**WHAT THE TASK REQUIRES**
Begin at the line that holds "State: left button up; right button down" and retype every line through the end of the material, both included. Leave out the pictures.

⁂

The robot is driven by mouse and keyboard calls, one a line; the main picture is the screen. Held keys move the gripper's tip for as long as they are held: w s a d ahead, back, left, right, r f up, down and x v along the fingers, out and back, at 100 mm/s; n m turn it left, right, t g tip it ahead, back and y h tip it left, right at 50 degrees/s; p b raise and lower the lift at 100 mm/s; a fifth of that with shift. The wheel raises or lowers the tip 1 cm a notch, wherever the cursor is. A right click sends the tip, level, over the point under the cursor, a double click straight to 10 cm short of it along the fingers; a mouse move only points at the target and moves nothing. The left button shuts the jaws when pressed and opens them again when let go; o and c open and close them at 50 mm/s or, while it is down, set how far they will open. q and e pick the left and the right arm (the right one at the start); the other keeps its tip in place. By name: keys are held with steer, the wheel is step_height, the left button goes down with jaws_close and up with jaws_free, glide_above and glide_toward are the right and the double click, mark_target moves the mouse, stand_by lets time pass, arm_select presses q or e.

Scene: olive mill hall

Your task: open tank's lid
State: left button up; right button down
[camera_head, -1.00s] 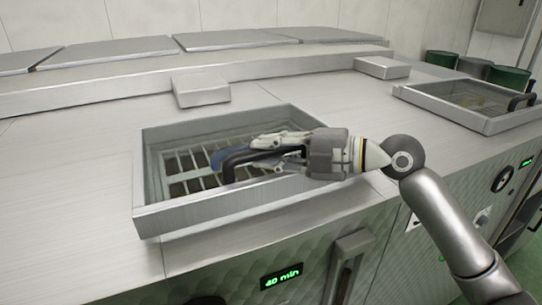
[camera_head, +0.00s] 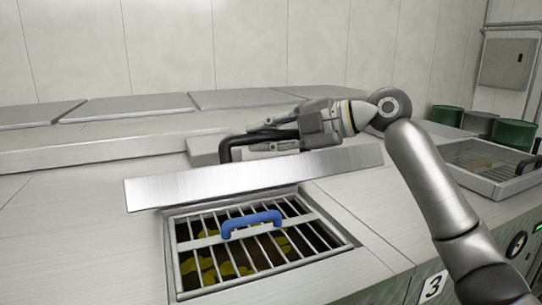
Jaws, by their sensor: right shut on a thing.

⁂

**SOLVED PROBLEM**
State: left button up; right button down
[camera_head, -1.00s] 
[camera_head, +0.00s] 
Jaws, by their sensor: right shut on a thing.

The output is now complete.